Excerpted data —
>> begin

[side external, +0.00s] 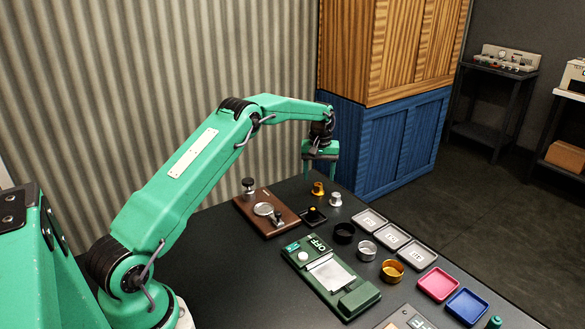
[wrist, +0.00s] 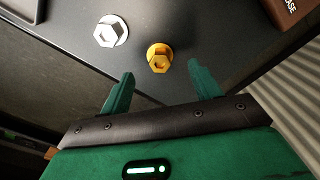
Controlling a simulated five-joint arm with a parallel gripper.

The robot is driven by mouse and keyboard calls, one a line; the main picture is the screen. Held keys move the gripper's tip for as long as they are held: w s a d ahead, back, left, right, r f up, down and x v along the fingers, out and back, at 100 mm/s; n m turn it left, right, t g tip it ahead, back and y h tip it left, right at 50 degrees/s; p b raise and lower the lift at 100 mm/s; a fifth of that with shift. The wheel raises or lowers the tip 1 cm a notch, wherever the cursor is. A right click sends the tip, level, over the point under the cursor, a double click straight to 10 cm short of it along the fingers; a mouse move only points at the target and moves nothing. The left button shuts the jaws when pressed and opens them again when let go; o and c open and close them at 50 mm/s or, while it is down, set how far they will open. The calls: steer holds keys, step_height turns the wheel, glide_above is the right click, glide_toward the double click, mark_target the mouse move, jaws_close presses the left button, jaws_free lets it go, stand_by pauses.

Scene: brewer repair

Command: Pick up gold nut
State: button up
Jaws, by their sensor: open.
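The gold nut (wrist: 159,58) stands on the dark table, just beyond my open fingertips in the wrist view, roughly midway between them. It has a hexagonal top and a wider round base. It also shows in the side view (side external: 318,189), below and near my gripper (side external: 320,172). In the wrist view my gripper (wrist: 162,84) is open with nothing between its green fingers. A silver nut (wrist: 111,31) of similar shape stands to the left of the gold one; it shows in the side view too (side external: 336,199).
A brown wooden board (side external: 265,213) with metal parts lies to the left. A small black block (side external: 314,216), several rings, grey trays (side external: 393,236), a green device (side external: 330,276), a pink tray (side external: 440,284) and a blue tray (side external: 466,306) fill the table toward the right. The table's far edge is close.

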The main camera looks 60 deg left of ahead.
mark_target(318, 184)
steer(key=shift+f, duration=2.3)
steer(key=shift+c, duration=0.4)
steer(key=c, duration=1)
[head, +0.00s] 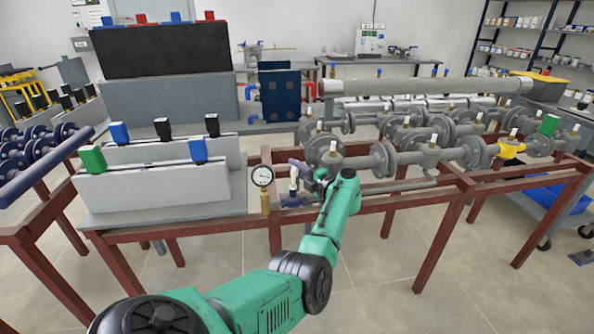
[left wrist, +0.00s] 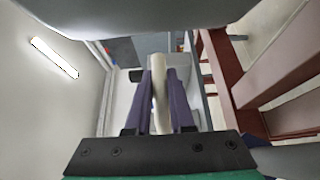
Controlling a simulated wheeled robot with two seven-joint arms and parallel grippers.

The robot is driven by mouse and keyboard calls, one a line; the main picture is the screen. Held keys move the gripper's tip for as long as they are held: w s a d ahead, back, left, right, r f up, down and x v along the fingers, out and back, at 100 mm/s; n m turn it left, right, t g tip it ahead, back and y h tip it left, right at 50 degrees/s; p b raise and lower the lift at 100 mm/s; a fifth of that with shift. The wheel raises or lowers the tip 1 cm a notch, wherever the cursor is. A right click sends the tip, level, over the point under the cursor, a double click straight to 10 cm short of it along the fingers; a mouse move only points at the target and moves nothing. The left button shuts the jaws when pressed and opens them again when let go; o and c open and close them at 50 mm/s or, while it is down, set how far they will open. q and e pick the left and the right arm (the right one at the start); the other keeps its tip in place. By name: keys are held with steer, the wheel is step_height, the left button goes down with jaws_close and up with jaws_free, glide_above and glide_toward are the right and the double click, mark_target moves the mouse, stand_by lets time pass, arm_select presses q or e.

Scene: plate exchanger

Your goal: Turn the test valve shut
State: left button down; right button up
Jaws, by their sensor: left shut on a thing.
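The test valve (head: 293,201) has a small dark blue body at the front edge of the table, just right of a round gauge. Its white handle (head: 293,186) stands up from the body. My left gripper (head: 298,167), with purple fingers, reaches the handle from the right. In the left wrist view, the fingers (left wrist: 160,80) lie on both sides of the pale handle (left wrist: 159,105) and are shut on it. The fingers hide part of the handle. My right gripper is in neither view.
The gauge (head: 262,176) stands on a brass stem close to the left of the valve. Grey flanged pipes (head: 385,158) run on the red frame (head: 385,203) behind and right. A white panel unit (head: 155,185) stands to the left. The floor in front is clear.

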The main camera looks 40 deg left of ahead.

>> end

To be done —
Looking at the records above, work out how many lines include the string "Controlling". Give the number and nothing else.

Final answer —
2